If you have looked around this great nation and never once seen a person falling down on their responsibility to dogs, then I think you are truely blind.

By the same token, if you want to live your life in terror of bubble-headed vegans, well go right ahead; I certainly cannot stop you from jumping at shadows.

All I can do is point out that there are more than 60 million dogs in this country and hunting organizations are the largest membership organizations in the U.S. We hold every reign of historical, political, and economic power. If, despite this fact, you still want to whine that you are scared, there is not much I can do to strengthen your lost backbone.

Some people, I have found, will cut and run at the sight of a mouse.

Finally, anyone who can carry a post hole digger for 6-7 hours in the field with me is always welcome to come out for a bit of digging -- even the lunatics at PETA if they think they can hack the dirt, the sweat, the bugs, and the thorns.

But be advised that no whining is allowed. We're not walking in the woods with fancy clothes here.
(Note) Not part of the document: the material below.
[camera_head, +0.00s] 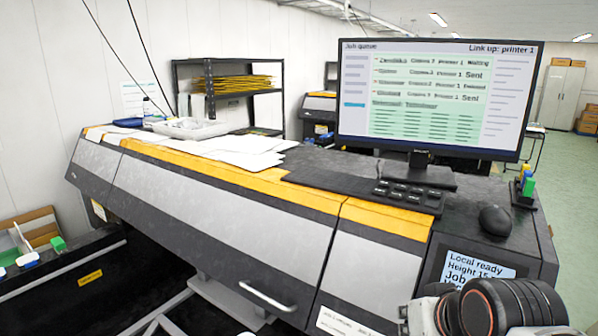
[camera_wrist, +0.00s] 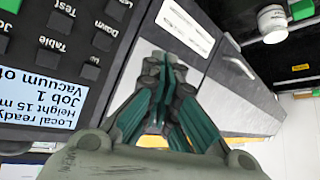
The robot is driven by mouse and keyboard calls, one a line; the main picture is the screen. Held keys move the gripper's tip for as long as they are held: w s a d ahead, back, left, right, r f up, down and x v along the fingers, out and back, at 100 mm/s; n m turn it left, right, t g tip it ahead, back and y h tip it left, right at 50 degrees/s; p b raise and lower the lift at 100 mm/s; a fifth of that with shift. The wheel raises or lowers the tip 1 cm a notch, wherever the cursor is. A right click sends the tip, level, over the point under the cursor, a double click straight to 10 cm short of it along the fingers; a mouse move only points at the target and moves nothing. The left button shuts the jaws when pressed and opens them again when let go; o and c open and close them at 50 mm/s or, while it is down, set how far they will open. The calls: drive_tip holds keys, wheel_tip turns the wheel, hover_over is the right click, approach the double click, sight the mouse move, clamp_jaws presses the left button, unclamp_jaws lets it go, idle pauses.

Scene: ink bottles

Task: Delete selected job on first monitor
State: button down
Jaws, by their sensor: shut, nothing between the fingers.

We're hunting.

And yes, there will be blood..

As for the Philadelphia SPCA, who knows if they got it right with these Bassetts? My bet is that they did, but time will tell. One thing is for sure: the easiest way forward, right from the start, was to pay attention to the laws, do right by the dogs, and communicated without throwing rocks. On every one of those points, however, Wendy Willard and her pack of supporters failed.